Maybe the federalist society didn't do a good enough job grooming the Trump appointees like they did/still do with Thomas and Alito? Maybe if Kavanaugh was receiving vacations worth a half a million dollars from "friends" at the federalist society he'd be more loyal to the federalist society's goals?
The DeSantis quote is quite funny in light of what we now know about Thomas and Alitos's failures to report "gifts" from their "friends" who are big players in the federalist society. If only the other justices can be more like Thomas and Alito.
All the law school faculty I know are advocates for a non-partisan supreme court. Sad to think that Blackman is educating future lawyers.
Nobody from Southern Law University of Texas (SLUT) will ever be on the Supreme Court. 😉
Like Harvard's non-partisan...
"everyone who vigorously advocated for Justice Kavanaugh"
How many vigorously advocated for a judge they wanted on the court above all others, and how many took a side in the partisan battle to prevent Democrats from winning?

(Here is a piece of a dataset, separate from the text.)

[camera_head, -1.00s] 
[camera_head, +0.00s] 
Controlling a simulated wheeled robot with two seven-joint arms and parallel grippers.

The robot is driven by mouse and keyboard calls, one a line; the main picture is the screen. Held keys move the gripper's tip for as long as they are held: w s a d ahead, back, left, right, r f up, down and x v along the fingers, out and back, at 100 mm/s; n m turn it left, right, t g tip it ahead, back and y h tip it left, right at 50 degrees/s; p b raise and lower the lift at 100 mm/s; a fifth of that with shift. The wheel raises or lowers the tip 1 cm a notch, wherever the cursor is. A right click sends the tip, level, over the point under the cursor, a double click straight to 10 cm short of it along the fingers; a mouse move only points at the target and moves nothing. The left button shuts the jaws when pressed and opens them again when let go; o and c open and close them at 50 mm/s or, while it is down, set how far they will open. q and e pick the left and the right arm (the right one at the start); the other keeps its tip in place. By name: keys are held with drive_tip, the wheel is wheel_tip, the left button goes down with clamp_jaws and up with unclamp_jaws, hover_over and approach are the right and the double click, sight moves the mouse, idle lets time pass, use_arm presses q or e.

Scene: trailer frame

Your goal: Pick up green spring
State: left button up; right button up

There were several significant decisions to the right... Students for Fair Admission. (Curiously, all the hard-right decisions came on the last two days of the term–more on timing later.)
Ruling against racism is a hard-right decision. Good to know. Here's to more hard-right decisions!
Yeah, they had to be able to at least lie with a straight face when they said they wouldn't overturn Roe.
I mean, everyone besides Collins and Murkowski could tell they were lying, but apparently those women are rather poor judges of character.
They never said that. No judge would ever promise how he or she would vote on a specific case.